Report: Men's 1500m Heats - IAAF World Championships
Provided by IAAF
The big news before the start was the absence of the marginal pre-championship favourite. Ayanleh Souleiman, the 2014 champion and 2018 world leader, was unable to make it to Birmingham from Djibouti – not because of the Arctic weather but because of visa problems.
That left Abdelaati Iguider as the new number one contender and the only man seeking to emulate Hicham El Guerrouj and Deresse Mekonnen as a two-time winner of the title. The 30-year-old Moroccan triumphed in Istanbul in 2012 and his pedigree was clear to see as controlled the first of three heats from the front, prevailing in 3:40.13.
Only the first two were guaranteed places in Sunday’s final and the scramble for that slot was won by 2014 silver medallist Aman Wote, the Ethiopian holding off the fast-finishing US athlete Ben Blankenship by 0.03 in 3:40.20.
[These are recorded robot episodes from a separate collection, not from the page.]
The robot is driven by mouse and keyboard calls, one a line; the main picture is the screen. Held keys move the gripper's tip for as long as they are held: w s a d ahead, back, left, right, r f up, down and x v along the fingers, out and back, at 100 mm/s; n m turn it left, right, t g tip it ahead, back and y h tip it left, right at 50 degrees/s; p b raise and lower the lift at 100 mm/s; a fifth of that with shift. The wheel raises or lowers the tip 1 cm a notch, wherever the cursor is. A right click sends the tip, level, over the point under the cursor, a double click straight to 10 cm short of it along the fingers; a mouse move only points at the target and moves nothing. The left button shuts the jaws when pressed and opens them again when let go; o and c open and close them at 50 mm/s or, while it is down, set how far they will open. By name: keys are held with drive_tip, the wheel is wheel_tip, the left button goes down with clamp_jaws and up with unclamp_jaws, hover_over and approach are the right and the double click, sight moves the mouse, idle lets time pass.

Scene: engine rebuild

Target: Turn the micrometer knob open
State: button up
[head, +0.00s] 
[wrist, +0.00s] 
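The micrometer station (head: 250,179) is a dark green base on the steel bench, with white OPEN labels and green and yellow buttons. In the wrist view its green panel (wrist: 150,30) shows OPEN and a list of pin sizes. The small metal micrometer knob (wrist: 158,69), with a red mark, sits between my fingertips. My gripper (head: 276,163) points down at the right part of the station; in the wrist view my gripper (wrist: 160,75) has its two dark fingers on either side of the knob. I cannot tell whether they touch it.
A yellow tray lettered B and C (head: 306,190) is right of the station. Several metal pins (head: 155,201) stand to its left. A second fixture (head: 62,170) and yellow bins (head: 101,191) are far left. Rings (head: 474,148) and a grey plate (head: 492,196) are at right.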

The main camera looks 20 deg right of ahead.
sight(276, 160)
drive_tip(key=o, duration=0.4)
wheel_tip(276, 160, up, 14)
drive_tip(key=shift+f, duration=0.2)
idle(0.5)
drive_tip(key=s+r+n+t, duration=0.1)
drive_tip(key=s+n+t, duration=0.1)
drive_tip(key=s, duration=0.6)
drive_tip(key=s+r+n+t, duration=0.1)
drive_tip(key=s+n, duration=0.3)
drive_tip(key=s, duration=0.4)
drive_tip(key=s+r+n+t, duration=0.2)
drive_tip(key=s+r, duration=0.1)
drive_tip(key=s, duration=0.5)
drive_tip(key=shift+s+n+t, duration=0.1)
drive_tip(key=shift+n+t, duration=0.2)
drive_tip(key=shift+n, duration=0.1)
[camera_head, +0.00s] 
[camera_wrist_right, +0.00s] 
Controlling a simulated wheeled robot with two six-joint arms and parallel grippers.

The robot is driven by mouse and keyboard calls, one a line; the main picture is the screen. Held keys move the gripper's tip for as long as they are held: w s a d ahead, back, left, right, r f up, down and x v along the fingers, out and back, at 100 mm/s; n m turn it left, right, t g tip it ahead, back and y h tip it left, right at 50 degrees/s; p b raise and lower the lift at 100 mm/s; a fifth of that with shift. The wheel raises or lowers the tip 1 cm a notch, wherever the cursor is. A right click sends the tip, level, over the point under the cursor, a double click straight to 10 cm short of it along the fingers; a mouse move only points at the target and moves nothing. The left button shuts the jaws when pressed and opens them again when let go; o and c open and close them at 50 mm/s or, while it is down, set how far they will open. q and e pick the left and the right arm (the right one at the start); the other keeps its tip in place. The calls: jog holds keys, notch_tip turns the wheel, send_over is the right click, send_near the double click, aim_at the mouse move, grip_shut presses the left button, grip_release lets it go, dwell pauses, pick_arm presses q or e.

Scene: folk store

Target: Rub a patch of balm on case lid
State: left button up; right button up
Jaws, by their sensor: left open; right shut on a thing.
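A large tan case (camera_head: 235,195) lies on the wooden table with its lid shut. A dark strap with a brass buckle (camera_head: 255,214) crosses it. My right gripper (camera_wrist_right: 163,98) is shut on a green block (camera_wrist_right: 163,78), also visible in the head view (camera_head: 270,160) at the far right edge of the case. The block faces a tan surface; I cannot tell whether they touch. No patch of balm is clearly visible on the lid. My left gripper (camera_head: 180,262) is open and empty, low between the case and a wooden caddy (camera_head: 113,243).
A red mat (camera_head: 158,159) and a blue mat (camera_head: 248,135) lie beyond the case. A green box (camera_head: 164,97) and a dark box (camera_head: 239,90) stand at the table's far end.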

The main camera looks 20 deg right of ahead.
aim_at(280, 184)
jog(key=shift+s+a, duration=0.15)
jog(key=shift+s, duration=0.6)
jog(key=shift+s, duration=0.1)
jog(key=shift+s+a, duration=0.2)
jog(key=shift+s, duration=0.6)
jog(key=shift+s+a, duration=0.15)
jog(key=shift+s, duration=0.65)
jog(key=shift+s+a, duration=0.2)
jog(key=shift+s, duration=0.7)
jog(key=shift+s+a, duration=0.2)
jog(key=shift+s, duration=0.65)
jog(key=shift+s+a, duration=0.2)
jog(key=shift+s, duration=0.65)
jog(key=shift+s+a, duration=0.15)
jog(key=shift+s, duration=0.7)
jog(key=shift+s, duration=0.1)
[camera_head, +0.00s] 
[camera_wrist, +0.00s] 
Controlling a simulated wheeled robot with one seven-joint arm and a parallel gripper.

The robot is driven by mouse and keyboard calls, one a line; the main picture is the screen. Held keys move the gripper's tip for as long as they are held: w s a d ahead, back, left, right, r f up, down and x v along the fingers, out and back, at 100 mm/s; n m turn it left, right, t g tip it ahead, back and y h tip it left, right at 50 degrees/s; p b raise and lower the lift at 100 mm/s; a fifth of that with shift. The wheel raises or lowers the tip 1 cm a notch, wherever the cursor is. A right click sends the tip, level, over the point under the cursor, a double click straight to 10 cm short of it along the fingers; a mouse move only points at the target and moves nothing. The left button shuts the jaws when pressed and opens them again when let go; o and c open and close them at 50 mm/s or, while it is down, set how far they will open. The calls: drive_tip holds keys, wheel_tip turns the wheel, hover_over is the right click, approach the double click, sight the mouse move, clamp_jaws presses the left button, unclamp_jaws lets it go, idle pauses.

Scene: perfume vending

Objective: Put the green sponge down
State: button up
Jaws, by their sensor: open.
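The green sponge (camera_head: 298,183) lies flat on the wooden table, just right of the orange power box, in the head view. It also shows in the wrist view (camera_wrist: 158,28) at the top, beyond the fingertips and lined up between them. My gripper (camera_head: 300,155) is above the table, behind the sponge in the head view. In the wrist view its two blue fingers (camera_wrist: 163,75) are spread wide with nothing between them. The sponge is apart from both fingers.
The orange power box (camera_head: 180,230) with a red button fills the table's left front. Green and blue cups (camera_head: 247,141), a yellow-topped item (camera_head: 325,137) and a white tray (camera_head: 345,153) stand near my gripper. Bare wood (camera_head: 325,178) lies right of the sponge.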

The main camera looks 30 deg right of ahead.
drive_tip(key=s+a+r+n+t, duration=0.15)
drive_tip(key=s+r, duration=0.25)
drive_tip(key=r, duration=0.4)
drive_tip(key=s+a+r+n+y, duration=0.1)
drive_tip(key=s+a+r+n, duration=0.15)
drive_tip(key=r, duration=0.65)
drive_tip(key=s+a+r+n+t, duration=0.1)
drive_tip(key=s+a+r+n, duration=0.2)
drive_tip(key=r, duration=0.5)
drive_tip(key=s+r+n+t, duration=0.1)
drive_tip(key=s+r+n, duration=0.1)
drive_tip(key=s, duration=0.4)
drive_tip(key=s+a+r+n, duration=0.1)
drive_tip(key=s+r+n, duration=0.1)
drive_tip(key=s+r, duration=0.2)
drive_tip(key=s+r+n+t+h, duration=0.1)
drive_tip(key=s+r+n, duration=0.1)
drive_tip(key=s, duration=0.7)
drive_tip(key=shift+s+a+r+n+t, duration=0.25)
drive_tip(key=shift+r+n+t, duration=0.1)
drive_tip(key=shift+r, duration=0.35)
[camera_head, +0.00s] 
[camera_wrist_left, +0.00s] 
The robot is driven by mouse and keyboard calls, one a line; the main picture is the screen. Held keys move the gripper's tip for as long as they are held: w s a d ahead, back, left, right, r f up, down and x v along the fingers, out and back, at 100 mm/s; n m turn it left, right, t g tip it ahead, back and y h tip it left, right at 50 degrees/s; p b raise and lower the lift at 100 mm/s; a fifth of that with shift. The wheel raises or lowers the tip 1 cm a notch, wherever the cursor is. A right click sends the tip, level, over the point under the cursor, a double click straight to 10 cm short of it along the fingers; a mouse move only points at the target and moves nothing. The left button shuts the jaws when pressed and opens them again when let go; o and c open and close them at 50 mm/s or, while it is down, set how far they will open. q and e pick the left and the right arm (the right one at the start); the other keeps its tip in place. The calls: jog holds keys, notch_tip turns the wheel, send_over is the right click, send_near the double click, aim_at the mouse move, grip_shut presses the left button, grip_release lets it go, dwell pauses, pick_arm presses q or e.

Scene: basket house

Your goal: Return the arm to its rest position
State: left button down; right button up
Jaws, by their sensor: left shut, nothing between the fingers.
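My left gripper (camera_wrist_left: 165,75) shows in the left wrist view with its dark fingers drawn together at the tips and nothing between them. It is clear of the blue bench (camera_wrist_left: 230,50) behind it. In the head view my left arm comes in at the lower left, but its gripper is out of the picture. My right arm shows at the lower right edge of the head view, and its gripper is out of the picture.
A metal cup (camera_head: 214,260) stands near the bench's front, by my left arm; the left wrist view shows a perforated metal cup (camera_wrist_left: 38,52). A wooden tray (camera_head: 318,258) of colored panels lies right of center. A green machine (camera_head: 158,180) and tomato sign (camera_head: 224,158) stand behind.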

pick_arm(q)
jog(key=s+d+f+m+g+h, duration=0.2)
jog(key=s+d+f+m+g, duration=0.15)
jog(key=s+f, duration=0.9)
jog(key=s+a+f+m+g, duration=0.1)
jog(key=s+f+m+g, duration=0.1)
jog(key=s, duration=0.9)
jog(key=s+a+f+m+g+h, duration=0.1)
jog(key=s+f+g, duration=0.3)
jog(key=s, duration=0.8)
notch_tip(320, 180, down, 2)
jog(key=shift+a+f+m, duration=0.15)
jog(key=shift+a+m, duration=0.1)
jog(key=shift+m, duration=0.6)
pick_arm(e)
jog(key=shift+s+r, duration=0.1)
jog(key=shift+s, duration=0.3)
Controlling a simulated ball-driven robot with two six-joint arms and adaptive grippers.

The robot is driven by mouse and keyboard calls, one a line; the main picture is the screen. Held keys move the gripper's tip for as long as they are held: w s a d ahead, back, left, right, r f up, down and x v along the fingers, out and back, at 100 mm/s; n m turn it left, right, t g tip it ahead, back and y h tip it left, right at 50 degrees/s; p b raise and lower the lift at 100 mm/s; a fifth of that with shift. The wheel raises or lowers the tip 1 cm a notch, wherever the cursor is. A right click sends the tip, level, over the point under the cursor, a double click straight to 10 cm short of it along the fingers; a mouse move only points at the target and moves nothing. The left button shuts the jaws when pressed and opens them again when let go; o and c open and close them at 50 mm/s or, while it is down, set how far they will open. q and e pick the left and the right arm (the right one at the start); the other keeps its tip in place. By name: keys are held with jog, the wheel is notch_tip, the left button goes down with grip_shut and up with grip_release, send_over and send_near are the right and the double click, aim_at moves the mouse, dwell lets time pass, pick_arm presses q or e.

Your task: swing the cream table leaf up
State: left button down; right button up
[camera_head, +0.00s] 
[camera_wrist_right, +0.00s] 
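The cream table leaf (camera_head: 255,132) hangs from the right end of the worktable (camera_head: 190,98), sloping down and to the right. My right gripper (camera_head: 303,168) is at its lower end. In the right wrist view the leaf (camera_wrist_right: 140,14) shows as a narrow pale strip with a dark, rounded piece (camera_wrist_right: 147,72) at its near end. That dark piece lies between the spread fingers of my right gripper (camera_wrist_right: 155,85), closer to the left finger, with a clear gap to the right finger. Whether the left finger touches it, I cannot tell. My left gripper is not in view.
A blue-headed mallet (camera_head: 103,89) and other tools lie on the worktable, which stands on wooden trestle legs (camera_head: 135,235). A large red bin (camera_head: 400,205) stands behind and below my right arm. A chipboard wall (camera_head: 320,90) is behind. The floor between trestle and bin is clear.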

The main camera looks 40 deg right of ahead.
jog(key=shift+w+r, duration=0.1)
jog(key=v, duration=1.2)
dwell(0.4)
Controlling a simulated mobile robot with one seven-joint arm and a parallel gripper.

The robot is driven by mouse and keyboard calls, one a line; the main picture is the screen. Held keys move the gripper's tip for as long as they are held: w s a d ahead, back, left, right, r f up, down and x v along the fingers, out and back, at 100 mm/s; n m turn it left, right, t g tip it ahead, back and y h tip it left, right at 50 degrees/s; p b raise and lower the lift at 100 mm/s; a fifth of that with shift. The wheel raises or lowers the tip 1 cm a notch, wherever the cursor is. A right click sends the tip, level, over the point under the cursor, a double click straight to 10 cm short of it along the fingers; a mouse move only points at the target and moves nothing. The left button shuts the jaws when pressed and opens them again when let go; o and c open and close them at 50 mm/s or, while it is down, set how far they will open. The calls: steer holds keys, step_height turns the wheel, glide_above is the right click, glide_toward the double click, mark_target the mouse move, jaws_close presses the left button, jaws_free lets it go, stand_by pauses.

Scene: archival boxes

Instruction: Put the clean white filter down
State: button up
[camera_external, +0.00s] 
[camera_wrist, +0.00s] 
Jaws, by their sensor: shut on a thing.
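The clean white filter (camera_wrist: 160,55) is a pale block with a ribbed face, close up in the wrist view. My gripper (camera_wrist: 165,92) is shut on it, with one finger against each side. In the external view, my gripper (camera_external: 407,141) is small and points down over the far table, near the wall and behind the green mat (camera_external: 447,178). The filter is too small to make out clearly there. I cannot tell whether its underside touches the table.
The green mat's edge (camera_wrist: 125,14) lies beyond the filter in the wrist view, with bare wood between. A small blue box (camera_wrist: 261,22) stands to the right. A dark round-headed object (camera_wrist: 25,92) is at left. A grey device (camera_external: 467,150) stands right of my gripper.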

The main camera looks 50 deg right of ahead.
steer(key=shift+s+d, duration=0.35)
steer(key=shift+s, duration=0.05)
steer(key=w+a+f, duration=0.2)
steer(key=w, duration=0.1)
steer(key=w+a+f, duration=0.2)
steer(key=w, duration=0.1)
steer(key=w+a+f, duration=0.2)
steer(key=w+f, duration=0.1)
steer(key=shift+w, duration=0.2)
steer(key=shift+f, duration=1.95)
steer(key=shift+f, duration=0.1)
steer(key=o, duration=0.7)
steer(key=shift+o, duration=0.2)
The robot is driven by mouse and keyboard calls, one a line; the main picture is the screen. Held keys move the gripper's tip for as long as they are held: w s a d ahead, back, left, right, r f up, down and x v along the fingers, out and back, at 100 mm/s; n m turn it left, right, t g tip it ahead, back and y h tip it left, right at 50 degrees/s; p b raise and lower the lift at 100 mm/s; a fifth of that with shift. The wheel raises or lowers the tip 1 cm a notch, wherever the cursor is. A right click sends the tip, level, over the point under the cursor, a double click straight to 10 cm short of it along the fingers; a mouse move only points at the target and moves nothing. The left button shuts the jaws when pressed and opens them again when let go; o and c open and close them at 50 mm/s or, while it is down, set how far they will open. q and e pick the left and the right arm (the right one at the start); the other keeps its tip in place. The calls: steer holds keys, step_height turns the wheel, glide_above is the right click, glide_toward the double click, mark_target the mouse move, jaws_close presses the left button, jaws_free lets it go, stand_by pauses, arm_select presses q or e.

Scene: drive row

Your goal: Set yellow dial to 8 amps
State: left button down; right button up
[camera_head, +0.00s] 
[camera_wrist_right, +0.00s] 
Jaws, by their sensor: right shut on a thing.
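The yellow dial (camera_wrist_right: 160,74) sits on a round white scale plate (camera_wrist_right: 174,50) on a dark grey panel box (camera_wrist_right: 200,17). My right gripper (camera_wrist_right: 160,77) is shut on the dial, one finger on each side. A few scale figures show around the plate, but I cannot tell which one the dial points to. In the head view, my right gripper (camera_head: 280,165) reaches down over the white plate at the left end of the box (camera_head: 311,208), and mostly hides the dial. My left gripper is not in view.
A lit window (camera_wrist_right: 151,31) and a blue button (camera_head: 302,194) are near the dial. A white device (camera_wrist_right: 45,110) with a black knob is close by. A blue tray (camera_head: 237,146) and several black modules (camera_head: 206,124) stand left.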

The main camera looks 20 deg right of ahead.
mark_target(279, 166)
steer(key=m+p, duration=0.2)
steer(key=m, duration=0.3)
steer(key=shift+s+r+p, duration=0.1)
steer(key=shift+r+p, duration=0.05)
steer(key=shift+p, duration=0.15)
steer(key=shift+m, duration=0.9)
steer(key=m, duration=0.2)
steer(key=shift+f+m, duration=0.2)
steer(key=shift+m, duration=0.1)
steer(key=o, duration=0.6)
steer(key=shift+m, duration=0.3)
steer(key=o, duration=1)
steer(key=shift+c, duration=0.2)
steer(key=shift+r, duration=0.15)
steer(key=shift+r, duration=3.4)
Still, the race proved to be the fastest and all three non-automatic qualifiers came from it: third placed Blankenship (3:40.23), fourth placed Pole Marcin Lewandowski (3:40.70) and fifth placed Briton Chris O’Hare (3:42.46).
Ethiopia opted to field Wote and 18-year-old Samuel Tefera as their pairing in the event, overlooking world junior silver medallist Teresa Tolosa, an impressive winner at the World Indoor Tour meet in Torun. Terefa justified his selection, comfortably holding off Kenyan’s Vincent Kibet to take heat two in 3:44.00.
Kibet resisted a challenge from Australian champion Ryan Gregson to secure the second spot in 3:44.26. Gregson (third in 3:44.44) and former European indoor champion Jakub Holusa of the Czech Republic (fourth in 3:45.85) both failed to make the cut.
In the absence of Souleiman, Britain’s Jake Wightman stole the show in the final three, bolting decisively past Benjamin Enzema of Equatorial Guinea with 300 metres to go and surging to an assured victory in 3:47.23. Craig Engels of the US held off Brahim Kaazouzi to take what proved to be the final qualifying place, edging out the Moroccan by 0.10 in 3:47.55.